Last Thursday, a group of tourists reportedly landed at Philadelphia International Airport with elections on the brain.
More than just the regular visit to Philly to tour the birthplace of U.S. democracy, it appears the crowd of Brits and Aussies were sold a guided trek through the Mid-Atlantic from a company called Political Tours.
It promised a trip that would “[take] the political temperature and look at the huge battles ongoing within both parties.”
The American election system is sometimes referred to as a “political circus,” but considering what has recently happened in the UK and Australia last year, these tourists could have been looking for an escape from their own set of governmental woes.
What were the politigawkers supposed to be doing while in town?
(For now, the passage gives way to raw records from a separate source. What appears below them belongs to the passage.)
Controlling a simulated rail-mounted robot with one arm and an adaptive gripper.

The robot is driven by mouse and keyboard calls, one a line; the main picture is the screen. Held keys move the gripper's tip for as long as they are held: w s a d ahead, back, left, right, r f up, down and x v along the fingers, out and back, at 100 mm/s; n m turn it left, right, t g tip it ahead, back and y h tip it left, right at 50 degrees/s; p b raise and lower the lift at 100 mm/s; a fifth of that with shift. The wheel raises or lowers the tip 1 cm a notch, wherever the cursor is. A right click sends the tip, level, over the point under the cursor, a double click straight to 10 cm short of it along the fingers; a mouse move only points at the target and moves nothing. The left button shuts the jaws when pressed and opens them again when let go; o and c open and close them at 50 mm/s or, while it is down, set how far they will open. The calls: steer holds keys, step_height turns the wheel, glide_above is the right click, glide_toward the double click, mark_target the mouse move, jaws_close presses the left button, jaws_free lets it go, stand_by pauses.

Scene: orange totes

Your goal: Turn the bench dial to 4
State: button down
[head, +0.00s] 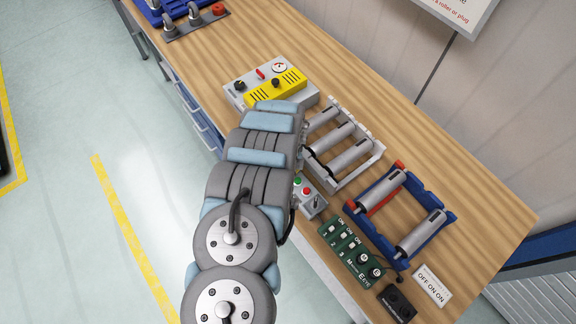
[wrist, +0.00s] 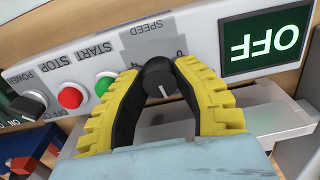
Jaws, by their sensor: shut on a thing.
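The bench dial (wrist: 160,80) is a small black knob on a grey control panel (wrist: 208,35), under the label SPEED in the wrist view. A white pointer line on the dial points toward the bottom of that picture. Small scale marks beside the dial are partly covered by the fingers. My gripper (wrist: 158,72), with yellow-ribbed fingers, is shut on the dial, one finger on each side. In the head view my arm hides the gripper and dial; part of the panel (head: 309,201) shows beside the arm.
A red button (wrist: 70,97), a green button (wrist: 104,84) and a black POWER switch (wrist: 28,104) lie left of the dial. A green OFF display (wrist: 265,41) is at right. A roller rack (head: 371,157) and blue frame (head: 437,203) stand nearby on the wooden bench (head: 440,135).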

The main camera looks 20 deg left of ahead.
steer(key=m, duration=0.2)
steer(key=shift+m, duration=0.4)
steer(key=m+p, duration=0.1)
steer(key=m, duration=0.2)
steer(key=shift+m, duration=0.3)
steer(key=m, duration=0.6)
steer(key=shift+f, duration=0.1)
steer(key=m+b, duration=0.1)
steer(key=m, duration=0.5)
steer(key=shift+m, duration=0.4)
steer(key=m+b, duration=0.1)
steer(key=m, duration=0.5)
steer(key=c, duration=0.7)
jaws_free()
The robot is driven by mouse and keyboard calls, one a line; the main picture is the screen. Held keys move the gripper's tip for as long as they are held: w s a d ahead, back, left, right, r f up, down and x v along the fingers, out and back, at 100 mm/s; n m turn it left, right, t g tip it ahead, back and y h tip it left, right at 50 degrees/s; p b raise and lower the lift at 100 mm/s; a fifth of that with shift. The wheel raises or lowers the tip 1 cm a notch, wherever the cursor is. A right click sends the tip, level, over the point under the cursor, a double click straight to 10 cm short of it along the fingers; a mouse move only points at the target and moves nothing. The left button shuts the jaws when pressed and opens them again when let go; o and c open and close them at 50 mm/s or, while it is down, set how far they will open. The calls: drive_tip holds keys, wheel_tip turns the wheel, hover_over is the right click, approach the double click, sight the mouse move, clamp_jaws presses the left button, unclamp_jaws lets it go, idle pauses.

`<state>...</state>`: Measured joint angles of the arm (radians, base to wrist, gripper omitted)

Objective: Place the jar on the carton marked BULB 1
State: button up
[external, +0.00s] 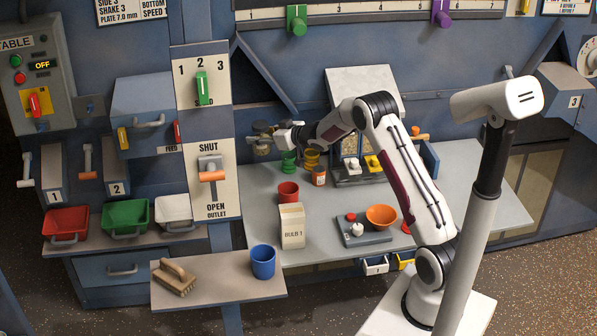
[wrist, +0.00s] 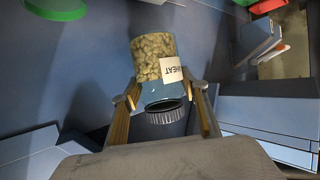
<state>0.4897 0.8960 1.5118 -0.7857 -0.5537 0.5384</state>
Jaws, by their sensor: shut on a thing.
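The jar (wrist: 153,58) is clear, filled with beige grains, and has a dark ribbed lid and a white label reading WHEAT. My gripper (wrist: 162,91) is shut on it, with one finger on each side near the lid end. In the external view the jar (external: 262,147) is small and partly hidden by my gripper (external: 266,132), held up at the back left of the bench. The cream carton marked BULB 1 (external: 292,232) stands upright on the bench, nearer the camera and below my gripper. The carton is not seen in the wrist view.
A red cup (external: 288,192) stands just behind the carton. To the carton's right is a grey tray with an orange bowl (external: 381,216). The outlet lever panel (external: 211,190) rises at left.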

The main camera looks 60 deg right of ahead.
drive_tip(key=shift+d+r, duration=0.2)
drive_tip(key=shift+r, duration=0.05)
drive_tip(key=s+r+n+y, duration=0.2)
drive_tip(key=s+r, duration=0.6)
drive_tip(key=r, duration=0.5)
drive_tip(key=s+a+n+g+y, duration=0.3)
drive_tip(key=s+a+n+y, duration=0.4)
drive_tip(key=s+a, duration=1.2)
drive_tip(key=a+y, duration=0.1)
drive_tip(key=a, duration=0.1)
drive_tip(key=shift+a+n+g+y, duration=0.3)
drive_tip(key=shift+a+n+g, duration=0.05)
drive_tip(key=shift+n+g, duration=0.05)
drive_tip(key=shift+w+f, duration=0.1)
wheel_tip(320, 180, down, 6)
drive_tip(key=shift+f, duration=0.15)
One Democratic committee person in Philly heard the group were disrupting key get-out-the-vote work during the crucial pre-Election Day weekend, they wrote in Jezebel, by peppering organizers with questions.
As of Tuesday, city officials “haven’t heard a word about this company,” spokesperson Kevin Feeley told Billy Penn — or any others that promise to showcase the U.S. election system through Philadelphia’s political scene.
There have been no complaints of tourists interfering with actual polling locations, Feely added, despite reports of irritated canvassers.
Political Tours is a travel company started by Nicholas Wood, a former New York Times foreign correspondent, according to its website, which adds that Wood and wife Karen Davey have led these political tours in 30+ countries.
Nations and geographic areas whose inner workings the company has offered customers a chance to explore include the Baltics amidst the war between Ukraine and Russia; South Africa to see the aftermath of apartheid; and conflicts among various countries in the Middle East, per the site.
The current offering, labeled the “U.S. Midterms Tour,” runs from Nov. 3 to Nov. 9, wrapping up the morning after the election. (Is this really considered comparable to learning about an ongoing war or humanitarian crisis? Sigh.) The trip is advertised as starting with a few days in Philadelphia and Northeastern Pennsylvania, before decamping south to Washington DC to watch Election Day magic happen in the nation’s capital.
All that for the low price of £3950 ($4,555 USD) — not including airfare.
Historical tourism is certainly a large part of Philadelphia’s draw. From Independence Hall to the Liberty Bell, hordes of elementary school students and history-obsessed dads alike make their way around the city’s important landmarks to learn more about its role in national history.
But Political Tours advertises to UK and Australian audiences, who aren’t coming to learn about their heritage. Instead, they were promised a week of political rallies with candidate appearances and an election night spent with an unnamed national TV studio.
It’s hard to say what the tourists will have learned as they head back across the pond. We might not even know who won some of the key races — but at least we can make fun of the American political system on our own.